A Talk with Marek Fludzinski, Thales Fund Management

Some people have compared playing the stock market to horseracing, which would suggest that being a winner calls for either praying hard and often or studying the stock tables closely. Marek Fludzinski, founder and CEO of Thales Fund Management, said a better idea is to study physics.

"Physics is really about trying to model the world and about when to make approximations," said Fludzinski, who earned a Ph.D. in theoretical physics from Princeton University. "Since trading isn't just driven by physical laws, but also by psychology, modeling to the fourth significant figure isn't relevant, and physicists are good at figuring that out."

With a team of some 40 hotshot researchers and traders, Fludzinski, who initially established the company as Thales Financial Group in 1994 to trade on an exclusive basis for a single client, has been managing some $1.2 billion in assets for domestic and international clients-mostly fund-of-funds operators and institutions-from its office in New York.

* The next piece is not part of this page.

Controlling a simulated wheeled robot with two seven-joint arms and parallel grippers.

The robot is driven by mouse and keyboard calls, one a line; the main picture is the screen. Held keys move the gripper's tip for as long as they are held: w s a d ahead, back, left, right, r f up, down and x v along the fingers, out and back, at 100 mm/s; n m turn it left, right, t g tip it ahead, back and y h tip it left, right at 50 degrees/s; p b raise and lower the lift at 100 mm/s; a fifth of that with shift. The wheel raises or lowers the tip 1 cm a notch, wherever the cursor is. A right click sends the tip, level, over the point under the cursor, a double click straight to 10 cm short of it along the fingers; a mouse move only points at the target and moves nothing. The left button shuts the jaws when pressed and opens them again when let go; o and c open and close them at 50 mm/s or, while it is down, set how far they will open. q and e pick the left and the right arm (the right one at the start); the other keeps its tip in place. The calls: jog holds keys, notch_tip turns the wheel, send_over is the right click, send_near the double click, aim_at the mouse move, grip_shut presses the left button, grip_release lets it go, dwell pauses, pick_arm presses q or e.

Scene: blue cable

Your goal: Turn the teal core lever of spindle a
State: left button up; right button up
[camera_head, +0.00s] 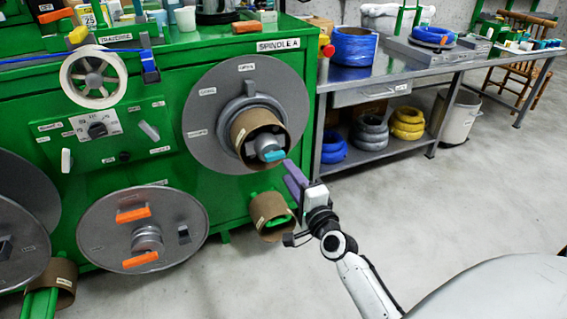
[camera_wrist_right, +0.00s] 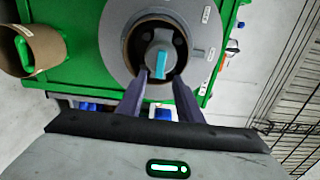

"We do quantitative approaches in equity across the board," said Fludzinski, who was director of risk management at Swiss Bank Corp. before he began the Thales venture.

"All of it is market neutral-we don't take bets on whether the market is going up or down. We balance long and short."

What Thales specializes in is statistical arbitrage, and Fludzinski said that over the last seven years, this field has changed (dramatically). The key change, he noted, has been volatility, which has grown (dramatically). As a result-and thanks to enhanced trade execution systems that make ever more rapid trading possible-time scales have been so compressed.

"We find that now there is a lot of opportunity in trading of equities over minutes or hours," he said. "There's also opportunity at the long end-three months or more. But in the middle-a few days to a few months-there is less opportunity."

Many competitors have abandoned the statistical arbitration field, Fludzinski said.

"It used to be that a two- or three-man shop could do pretty well, and there were a lot of them, but now, you need a big research shop and you need to make a significant investment in technology, including maybe 15 years of historical data." he said.

His firm typically adds 150 megabytes of data per day, or 25 gigabytes a month, and has to be able to access all of it quickly.

"To trade at the frequency we're trading, you need a really deep market impact model for each stock, and a rigorous execution system-something that took us years to develop," Fludzinski said. "But our investment has paid off. The opportunities in this area have been increasing."

It All Comes Down to Physics

As an example of how a physics background helps with this kind of investing, Fludzinski talks about that modeling.

"You have to be very careful with modeling not to over-fit," he said. "You can develop a model that fits exactly, but that won't actually predict anything. That's easy to do. Half our work is making sure that we avoid over fitting with our models. The other half is execution."

Additionally, market impact can eat up the whole return on some investments, particularly with smaller companies or less liquid stocks. To capitalize on shorter-term investments and keep market impact as low as possible, Thales has established a fund with a $500 million cap. That fund currently has $300 million in invested capital. If the cap is breached because of growth of the assets, Thales will return profits to keep it under the capacity. Thales Fund Management also runs a second fund, the Temujin Fund, which is described as a long-short hybrid vehicle with integrated "highly automated proprietary screens" and in-depth fundamental analysis. That fund currently has about $900 million in invested assets under management. The goal of the hybrid fund is to make use of Thales high-tech capabilities to handle shorter time scales that have fallen outside the scope of fundamental money managers who lack the ability to handle large amounts of data rapidly, while using the firm's fundamental analysis capabilities to "spurious results" in model simulations.

All Thales software, including statistical processing models, forecasting and optimization code, interfaces to trade execution platforms and proprietary databases were written by Thales staff members.

The current environment in the equities markets is pretty much ideal for Thales, Fludzinski said.

"Changing volatility in a market makes things challenging, but sustained volatility, like we're having now is good for this kind of statistical arbitrage investing. A falling or a rising market provides trading opportunities."

The fund invests in U.S., Europe and Asian equity.

What's In A Name?

Fludzinski named his firm after Thales of Miletus, the world's first known engineer, astronomer and mathematician, and the man credited with both introducing geometry to Greece, and predicting a solar eclipse in 585 BC. Perhaps more relevant to the field of investing, Thales of Miletus is also perhaps the first person to have cornered a commodity market. As reported by none other than the Greek philosopher Aristotle, Thales, who was frequently ridiculed by his neighbors for being perpetually poor, used his knowledge of astronomy to predict a bumper crop of olives for the coming summer. Well ahead of the arrival of spring, he borrowed money and leased all the available olive presses in his region at a favorable rate, and, with his lock on the market, was able to lease them out at high rates later when the demand for them hit.

Fludzinski said he's not trying to corner any markets, but he thinks that Thales Fund Management's mastery of the statistical arbitrage process, and the firm's heavy investment in personnel and technology, does gives it a leg up on the competition.